What you have to do> Identify the lines that contain the word "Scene" and copy each one.

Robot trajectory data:
┌────────
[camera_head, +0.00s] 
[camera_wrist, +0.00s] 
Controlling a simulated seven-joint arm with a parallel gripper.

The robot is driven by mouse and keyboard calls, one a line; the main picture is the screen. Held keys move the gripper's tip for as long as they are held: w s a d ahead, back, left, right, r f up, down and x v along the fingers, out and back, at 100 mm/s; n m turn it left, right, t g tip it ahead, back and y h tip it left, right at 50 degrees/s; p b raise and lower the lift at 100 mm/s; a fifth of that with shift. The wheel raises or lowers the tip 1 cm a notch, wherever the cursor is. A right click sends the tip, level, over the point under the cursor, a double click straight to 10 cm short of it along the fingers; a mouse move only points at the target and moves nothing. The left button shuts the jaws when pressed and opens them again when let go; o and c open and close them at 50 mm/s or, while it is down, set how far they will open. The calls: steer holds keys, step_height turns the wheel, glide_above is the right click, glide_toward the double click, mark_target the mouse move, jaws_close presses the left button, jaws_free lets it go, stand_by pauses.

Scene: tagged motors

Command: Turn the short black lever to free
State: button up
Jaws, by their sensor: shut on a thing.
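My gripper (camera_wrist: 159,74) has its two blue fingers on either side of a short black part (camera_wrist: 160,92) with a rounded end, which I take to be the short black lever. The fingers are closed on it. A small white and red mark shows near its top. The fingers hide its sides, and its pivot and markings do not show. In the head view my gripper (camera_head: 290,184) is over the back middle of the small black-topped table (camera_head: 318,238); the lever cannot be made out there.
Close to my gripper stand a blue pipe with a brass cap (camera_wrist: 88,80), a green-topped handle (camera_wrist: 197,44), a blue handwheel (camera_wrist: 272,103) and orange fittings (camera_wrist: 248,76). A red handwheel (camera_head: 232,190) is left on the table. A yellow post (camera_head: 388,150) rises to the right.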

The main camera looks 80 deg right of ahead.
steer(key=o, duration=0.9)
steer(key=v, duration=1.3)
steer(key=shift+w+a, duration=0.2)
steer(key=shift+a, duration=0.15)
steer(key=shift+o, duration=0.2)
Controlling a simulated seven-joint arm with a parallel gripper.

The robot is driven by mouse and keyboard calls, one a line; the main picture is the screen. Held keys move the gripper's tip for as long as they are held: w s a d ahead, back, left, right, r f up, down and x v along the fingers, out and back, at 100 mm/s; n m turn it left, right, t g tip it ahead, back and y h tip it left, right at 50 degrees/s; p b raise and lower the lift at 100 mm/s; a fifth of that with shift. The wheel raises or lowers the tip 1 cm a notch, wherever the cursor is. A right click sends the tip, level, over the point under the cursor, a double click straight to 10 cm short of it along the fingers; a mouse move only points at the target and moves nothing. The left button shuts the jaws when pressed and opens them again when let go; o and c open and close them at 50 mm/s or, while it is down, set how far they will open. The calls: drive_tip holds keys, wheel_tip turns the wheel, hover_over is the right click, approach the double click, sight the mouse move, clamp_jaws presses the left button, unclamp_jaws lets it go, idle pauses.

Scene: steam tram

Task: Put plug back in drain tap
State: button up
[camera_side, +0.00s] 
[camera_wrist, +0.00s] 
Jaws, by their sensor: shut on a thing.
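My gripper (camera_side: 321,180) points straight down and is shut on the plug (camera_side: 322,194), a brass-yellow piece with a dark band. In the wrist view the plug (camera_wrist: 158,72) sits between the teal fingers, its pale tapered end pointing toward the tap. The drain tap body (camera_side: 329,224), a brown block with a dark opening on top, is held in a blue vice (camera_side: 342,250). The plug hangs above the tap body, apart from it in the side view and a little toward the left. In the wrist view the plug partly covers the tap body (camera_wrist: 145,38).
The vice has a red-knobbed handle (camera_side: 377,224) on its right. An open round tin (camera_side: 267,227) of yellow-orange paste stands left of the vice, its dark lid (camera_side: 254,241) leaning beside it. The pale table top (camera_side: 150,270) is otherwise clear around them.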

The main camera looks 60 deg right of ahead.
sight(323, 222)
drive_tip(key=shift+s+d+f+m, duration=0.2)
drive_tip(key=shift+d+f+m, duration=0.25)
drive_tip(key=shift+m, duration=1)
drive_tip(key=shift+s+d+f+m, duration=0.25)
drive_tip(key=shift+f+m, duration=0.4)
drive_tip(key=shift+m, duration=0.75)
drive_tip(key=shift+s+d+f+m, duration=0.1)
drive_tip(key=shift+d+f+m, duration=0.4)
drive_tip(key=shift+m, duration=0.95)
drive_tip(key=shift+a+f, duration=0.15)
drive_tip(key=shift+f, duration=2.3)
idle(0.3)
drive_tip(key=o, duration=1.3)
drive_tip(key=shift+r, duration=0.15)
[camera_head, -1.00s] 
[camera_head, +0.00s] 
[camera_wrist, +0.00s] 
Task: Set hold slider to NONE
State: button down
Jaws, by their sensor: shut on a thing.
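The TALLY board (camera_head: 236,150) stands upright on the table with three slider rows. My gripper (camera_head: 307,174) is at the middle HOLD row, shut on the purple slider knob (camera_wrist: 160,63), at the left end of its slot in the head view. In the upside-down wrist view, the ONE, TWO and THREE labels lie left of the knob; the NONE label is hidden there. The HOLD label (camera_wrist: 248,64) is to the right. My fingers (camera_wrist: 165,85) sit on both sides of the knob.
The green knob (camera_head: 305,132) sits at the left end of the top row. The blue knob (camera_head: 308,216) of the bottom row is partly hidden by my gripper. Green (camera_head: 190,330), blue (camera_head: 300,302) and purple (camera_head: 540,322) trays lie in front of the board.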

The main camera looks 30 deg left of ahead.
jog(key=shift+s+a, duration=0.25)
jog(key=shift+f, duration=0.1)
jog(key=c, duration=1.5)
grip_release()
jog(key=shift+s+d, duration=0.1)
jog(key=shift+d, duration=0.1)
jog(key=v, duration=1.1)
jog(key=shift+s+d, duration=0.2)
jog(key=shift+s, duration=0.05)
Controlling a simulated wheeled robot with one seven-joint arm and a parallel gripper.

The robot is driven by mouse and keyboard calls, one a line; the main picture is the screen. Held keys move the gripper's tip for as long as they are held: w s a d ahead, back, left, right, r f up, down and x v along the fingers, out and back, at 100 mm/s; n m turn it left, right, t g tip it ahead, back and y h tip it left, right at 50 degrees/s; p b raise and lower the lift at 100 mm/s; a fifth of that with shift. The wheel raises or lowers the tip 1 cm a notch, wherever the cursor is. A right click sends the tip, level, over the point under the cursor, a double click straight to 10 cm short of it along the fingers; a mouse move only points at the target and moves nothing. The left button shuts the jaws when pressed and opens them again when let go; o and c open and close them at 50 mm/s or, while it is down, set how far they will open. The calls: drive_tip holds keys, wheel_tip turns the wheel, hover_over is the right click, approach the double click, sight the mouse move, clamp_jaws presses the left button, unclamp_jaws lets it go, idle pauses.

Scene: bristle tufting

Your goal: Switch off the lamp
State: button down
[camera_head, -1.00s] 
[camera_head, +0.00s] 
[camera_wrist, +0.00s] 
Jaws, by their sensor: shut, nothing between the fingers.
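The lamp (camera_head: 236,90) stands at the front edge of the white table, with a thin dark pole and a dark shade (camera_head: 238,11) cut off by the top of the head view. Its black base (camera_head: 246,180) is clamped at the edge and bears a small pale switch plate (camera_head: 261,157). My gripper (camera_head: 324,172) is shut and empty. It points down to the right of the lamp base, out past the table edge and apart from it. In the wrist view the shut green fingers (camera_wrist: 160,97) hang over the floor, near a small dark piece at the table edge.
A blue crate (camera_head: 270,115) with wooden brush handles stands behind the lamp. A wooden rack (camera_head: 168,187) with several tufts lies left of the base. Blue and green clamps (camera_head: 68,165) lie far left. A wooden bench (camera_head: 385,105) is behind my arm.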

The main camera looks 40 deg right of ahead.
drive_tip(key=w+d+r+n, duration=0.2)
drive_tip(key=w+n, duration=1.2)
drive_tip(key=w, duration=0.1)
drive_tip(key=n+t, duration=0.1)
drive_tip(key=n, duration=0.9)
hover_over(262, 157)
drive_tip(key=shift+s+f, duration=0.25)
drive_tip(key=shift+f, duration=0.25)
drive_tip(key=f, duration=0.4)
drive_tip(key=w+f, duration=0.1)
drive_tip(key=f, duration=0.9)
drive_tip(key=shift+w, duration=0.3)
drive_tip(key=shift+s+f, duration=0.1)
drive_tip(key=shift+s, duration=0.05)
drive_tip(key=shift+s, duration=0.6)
└────────
Output for this task>
Scene: tagged motors
Scene: steam tram
Scene: bristle tufting

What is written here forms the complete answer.